The analysis backs up claims that an impact occurred prior to start of the Neolithic period. 13,000 years is not that long ago and humans were clearly around at the time. What effect did this climate change present to them? During that time, humans in the in the so-called Fertile Crescent of southwest Asia – which spans parts of the modern-day countries of Iraq, Syria, Lebanon, Israel, Jordan, Palestine, and Egypt, together with the southeastern region of Turkey and the western fringes of Iran – switched from hunter-gatherer lifestyles to ones centered on agriculture and the creation of permanent settlements.
“This major cosmic catastrophe seems to have been memorialized on the giant stone pillars of Gobekli Tepe, possibly the “World's first temple,” which is linked with the origin of civilization in the Fertile Crescent of southwest Asia. Did civilization, therefore, begin with a bang?” asks Dr. Martin Sweatman of the University of Edinburgh School of Engineering.
Predating the Egyptian pyramids by 6,500 years, Gobekli Tepe is the oldest place of worship ever discovered. In fact, this vast temple complex in southeastern Turkey near the Syrian border may be, “the very first thing human beings ever built.”

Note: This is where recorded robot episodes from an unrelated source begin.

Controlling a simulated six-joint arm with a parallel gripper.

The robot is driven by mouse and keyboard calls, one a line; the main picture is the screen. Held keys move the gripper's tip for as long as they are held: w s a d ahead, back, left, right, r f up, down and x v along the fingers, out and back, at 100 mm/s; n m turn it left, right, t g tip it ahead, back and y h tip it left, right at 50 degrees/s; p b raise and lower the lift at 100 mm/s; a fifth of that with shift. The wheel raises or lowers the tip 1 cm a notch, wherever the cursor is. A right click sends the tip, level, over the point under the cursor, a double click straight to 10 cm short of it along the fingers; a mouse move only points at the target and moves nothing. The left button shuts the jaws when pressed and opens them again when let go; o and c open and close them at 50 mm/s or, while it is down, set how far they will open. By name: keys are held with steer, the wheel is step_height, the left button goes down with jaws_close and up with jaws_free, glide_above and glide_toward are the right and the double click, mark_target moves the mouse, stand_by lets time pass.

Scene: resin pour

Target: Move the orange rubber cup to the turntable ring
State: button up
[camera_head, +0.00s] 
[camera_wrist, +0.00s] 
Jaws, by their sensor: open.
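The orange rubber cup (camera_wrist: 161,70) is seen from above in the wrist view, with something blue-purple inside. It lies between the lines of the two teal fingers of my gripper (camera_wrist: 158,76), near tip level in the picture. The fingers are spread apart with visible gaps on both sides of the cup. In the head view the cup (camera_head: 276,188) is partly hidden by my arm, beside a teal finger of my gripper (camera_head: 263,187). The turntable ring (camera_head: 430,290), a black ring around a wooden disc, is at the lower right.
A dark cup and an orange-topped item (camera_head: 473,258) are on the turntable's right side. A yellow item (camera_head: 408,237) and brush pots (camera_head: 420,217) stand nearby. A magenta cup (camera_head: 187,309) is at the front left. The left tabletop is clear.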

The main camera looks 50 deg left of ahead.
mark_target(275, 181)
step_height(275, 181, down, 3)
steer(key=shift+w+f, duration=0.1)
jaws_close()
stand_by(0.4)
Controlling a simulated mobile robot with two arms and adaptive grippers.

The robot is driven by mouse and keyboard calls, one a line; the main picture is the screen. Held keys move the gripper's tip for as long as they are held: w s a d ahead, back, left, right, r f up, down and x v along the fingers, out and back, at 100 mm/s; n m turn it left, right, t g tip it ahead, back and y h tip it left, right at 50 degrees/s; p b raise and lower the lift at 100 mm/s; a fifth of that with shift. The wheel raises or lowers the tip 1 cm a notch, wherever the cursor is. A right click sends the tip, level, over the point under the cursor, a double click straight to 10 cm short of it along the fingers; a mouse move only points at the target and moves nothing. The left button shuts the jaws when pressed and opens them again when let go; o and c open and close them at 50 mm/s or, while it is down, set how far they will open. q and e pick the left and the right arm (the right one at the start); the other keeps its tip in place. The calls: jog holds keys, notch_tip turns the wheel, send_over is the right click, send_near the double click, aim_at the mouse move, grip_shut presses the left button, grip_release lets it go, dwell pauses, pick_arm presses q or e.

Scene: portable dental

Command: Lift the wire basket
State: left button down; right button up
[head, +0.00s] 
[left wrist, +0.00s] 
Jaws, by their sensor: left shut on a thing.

Before the invention of pottery, agriculture, domesticated animals or writing, hunter-gatherers constructed this vast ceremonial site of at least fifty colossal T-shaped pillars, some as high as 17 feet, adorned with intricate reliefs of totem animals such as jaguars, symbols of death like carrion birds, and game animals such as the wild boar that still roam these hills today. Covering the entire hillside and visible for miles around in its day, these Early Neolithic monoliths boast diameters ranging from 30 to 100 feet, weigh up to 20 tons and were each set within around 20 concentric rings, the widest measuring 30 yards across.
Before excavations at Gobekli Tepe, it was not thought possible that such an ancient community could have erected a complex on this scale. The massive sequence of stratification layers here suggests several millennia of activity, perhaps reaching back to the Mesolithic period. The oldest occupation layer even contains pillars linked by coarsely built walls. Four such temple buildings have been uncovered and geophysical surveys indicate the existence of 16 additional structures.
Yet we know this was not a settlement but a sanctuary where early humans met to engage in sacred rites. Gobekli Tepe thus potentially overturns long held theories of social development by offering evidence that communal worship first drew mankind together rather than the city which begat the temple.
Hastily buried by its congregants, Gobekli Tepe (meaning “Potbelly Hill” in Turkish) lay hidden for millennia under gently sloping curves of tawny earth. Ground-penetrating radar studies indicate that only five percent of the entire structure has been excavated to date.